> _Record set_:
"""

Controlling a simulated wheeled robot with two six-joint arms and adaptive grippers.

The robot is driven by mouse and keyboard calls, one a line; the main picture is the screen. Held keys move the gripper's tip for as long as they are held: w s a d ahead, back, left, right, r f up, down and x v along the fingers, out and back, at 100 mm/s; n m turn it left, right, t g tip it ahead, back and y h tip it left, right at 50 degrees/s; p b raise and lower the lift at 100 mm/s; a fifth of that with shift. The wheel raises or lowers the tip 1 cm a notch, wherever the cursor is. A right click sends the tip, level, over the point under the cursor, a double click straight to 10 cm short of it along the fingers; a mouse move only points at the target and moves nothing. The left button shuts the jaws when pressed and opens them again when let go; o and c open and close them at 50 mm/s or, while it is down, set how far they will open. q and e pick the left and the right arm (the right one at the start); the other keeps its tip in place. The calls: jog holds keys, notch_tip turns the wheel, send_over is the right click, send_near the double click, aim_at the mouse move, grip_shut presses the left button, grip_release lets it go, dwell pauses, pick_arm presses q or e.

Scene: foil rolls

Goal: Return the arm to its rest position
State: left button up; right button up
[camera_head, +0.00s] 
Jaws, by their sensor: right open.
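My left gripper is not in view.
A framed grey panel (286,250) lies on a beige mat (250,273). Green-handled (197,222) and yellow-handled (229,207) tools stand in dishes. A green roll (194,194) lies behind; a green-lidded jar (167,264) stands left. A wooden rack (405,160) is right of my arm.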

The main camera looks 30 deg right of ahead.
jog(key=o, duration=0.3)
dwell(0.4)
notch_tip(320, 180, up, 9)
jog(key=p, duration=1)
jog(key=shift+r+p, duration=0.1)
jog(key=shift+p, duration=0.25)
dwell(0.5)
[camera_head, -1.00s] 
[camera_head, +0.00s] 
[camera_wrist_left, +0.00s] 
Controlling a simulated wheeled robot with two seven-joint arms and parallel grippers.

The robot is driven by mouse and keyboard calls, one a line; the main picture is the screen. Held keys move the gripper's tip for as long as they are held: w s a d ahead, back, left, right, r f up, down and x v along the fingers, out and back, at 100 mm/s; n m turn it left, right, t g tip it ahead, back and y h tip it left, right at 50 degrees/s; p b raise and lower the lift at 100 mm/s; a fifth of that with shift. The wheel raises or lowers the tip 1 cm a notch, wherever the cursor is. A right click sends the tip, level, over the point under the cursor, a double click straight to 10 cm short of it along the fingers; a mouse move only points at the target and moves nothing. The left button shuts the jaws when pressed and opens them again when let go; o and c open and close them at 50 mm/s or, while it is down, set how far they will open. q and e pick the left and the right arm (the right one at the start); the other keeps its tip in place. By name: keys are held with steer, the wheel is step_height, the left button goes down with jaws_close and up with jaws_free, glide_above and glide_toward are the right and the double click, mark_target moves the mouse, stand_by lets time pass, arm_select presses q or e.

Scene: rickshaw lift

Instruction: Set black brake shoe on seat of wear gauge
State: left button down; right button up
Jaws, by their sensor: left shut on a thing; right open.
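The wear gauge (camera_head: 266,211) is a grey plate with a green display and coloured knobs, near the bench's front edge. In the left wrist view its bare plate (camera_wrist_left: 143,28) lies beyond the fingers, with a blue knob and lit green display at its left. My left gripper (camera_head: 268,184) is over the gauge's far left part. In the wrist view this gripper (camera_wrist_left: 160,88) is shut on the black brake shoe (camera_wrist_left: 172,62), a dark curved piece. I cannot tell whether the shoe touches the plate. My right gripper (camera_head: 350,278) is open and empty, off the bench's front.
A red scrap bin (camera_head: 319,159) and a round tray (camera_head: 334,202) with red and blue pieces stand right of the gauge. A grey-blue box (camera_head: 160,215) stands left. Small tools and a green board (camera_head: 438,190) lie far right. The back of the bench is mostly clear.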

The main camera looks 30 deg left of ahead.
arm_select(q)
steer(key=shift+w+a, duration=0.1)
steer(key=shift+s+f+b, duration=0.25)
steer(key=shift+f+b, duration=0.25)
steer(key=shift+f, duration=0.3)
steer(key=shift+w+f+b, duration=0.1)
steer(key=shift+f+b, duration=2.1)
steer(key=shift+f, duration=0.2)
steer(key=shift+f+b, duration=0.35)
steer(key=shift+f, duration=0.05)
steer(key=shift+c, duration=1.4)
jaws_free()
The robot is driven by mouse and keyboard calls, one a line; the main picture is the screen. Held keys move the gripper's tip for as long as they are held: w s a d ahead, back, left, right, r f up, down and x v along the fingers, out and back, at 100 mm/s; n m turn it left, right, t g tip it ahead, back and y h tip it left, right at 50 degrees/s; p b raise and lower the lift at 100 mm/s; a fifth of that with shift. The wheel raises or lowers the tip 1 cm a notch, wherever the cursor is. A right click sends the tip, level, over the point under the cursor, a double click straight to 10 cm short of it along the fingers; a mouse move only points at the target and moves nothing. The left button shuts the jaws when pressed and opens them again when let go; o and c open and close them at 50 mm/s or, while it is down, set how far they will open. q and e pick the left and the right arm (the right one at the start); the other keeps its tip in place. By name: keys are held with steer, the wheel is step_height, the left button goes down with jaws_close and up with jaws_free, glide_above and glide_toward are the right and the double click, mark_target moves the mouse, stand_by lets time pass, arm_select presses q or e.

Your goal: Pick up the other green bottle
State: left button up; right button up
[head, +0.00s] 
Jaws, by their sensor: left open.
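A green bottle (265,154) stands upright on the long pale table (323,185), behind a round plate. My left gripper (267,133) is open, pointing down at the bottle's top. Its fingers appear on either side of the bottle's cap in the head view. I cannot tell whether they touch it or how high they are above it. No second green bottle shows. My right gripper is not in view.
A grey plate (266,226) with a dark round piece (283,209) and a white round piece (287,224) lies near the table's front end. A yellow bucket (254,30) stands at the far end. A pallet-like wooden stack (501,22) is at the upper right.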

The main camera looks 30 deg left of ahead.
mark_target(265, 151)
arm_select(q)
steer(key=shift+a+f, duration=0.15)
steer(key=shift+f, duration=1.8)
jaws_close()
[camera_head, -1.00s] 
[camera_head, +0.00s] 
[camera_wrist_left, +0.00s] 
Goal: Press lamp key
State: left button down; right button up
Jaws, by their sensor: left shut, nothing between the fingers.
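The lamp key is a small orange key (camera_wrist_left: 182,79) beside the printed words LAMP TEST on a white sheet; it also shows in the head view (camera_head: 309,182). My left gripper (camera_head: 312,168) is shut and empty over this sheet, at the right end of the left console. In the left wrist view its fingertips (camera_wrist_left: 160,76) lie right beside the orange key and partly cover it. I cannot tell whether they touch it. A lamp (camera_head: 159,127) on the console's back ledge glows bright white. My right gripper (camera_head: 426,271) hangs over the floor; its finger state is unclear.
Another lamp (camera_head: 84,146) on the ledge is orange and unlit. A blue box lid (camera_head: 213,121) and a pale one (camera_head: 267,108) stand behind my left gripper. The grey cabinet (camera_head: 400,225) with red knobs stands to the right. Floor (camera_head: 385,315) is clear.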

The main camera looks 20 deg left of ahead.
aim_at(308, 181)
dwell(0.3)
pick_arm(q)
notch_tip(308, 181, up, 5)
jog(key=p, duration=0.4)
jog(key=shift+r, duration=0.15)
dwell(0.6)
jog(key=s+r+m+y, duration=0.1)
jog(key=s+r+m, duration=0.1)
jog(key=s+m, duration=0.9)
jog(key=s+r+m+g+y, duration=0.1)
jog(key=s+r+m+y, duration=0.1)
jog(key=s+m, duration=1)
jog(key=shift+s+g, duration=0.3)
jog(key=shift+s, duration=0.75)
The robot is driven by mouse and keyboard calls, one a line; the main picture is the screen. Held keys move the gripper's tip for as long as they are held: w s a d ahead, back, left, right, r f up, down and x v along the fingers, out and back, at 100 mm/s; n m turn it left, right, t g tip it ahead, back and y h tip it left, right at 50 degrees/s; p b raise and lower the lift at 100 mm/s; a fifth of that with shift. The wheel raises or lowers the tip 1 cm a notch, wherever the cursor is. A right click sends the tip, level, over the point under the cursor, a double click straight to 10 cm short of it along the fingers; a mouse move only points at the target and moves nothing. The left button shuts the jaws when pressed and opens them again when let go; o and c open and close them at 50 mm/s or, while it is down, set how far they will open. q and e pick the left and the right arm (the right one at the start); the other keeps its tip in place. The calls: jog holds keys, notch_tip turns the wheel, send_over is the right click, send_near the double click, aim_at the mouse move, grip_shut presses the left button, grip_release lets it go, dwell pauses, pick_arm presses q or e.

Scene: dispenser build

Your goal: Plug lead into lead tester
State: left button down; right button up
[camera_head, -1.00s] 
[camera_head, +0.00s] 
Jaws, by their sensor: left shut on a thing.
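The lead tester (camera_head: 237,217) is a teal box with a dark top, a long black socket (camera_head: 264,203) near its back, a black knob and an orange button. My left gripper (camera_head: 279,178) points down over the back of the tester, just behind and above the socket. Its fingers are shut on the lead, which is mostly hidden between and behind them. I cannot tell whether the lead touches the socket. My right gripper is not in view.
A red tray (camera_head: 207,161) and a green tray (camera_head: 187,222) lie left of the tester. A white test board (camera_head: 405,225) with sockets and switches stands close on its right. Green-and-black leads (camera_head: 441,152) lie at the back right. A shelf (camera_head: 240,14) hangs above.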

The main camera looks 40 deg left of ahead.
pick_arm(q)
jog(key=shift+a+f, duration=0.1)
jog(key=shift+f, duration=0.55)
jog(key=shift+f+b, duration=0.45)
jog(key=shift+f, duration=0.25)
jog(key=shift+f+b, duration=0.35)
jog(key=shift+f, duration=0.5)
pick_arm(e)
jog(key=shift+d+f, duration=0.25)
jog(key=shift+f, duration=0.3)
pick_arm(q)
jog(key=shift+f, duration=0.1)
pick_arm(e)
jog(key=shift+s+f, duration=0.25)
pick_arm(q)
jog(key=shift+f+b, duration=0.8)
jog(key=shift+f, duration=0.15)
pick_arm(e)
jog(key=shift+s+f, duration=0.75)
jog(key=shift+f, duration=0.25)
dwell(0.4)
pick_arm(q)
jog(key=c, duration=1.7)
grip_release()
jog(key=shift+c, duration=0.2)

"""

> _Request_: Identify each line of the material where the word "Controlling" shows up, and copy it.

> _Answer to the task_:
Controlling a simulated wheeled robot with two six-joint arms and adaptive grippers.
Controlling a simulated wheeled robot with two seven-joint arms and parallel grippers.

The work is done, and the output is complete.